TB: It‘s not possible to project on a mirror. So while Jacopo and I were working on the concept, I also worked with the technical team in San Francisco to find a solution. To be honest, coming up with the concept was a lot easier than sorting out the technicalities.

I did some research to figure out a way to project on the mirrors. This poses a number of problems. When you project from the front, the light of the projector bounces off the surface, quite possibly blinding the audience; we obviously didn‘t want that. That‘s not even touching on the subject of: How do we treat the surface, so it actually picks up the projection?

We did run experiments with the latest developments in projection films that can be applied to glass to turn it into a projection surface. Since we wanted to retain the visual appearance of a mirror, we quickly ran out of options and the products we were left with simply didn‘t produce the kind of projection quality we were after. So after some back and forth, we went old-school and covered the front of the mirror with a black scrim. Aside from decently picking up the projections, it helped in other fields as well—it dulled the reflectiveness of the mirrors. At the same time, the mirrors still worked as mirrors. Some of the mirrors had another quality, they work like a two-way mirror. So if you bring up an object from behind, it becomes visible through the mirror, when lit appropriately. We used that effect once in the show, and with the slight haziness the scrim provided, it tied the look of the real people appearing behind the mirrors nicely in with the quality of the projected images.

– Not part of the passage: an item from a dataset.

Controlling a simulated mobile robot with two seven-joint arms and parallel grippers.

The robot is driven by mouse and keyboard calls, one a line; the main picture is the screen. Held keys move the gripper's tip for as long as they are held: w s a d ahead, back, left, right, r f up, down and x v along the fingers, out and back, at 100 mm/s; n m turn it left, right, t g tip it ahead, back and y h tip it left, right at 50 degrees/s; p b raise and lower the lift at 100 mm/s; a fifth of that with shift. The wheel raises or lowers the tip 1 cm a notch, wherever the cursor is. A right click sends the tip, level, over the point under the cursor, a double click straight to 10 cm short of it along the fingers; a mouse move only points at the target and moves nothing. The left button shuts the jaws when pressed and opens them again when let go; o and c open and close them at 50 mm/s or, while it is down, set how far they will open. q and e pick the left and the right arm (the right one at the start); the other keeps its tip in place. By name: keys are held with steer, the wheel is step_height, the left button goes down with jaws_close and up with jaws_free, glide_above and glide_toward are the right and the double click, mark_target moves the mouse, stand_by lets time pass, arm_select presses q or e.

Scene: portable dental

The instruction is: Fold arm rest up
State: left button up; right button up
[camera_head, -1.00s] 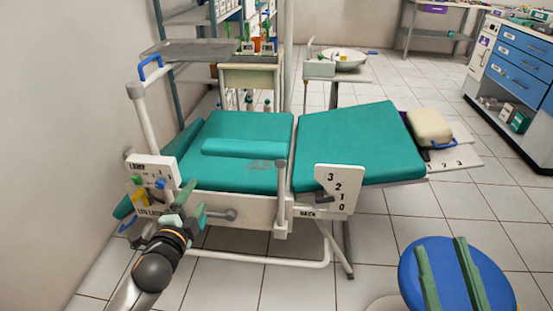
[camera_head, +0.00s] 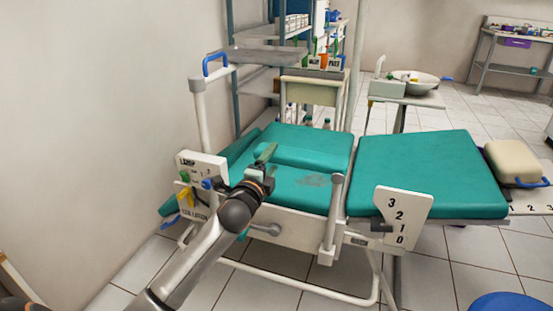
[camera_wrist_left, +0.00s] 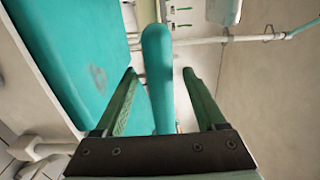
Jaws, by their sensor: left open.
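The dental chair has a teal seat and back cushions (camera_head: 430,170). A long narrow teal pad, which looks like the arm rest (camera_head: 303,158), lies level along the far side of the seat. My left gripper (camera_head: 266,156) reaches over the seat's near left part, close to this pad's left end. In the left wrist view its green fingers are apart, with a long teal bar, apparently the arm rest (camera_wrist_left: 158,75), showing between them. I cannot tell whether they touch it. My right gripper is not in view.
A white post (camera_head: 335,210) stands at the chair's near side, with a numbered plate (camera_head: 403,217) to its right. A labelled panel (camera_head: 200,168) and a blue-handled post (camera_head: 201,105) stand at the left. A blue stool (camera_head: 510,302) is at the lower right.

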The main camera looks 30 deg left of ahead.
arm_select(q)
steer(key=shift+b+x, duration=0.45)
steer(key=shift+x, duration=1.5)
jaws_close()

The technical issues were sorted out in time, thanks to the untiring motivation of people like Ryan O‘Steen, and also Lighting Systems Administrator Russell Adamson (who not only worked out the projector positions, but also programmed the media servers and ran the shows) and their crews. The Resident Lighting Designer Gary Marder was extremely aware and forthcoming in adjusting his lighting design to facilitate the best projection quality. I also have to give credit to Senior Video Editor Francis Crossmann and his crew, who shot the material and helped prepare the files.

This was my premiere production with the San Francisco opera and I immediately had the feeling of being welcomed and accepted. Working with the technical team at the SFO was like becoming part a well-oiled machine. It‘s not just the accumulated expertise and experience that is remarkable, but the fact that every last one of the staff members felt like an integral part of the production and worked to help make our ideas happen and work on stage.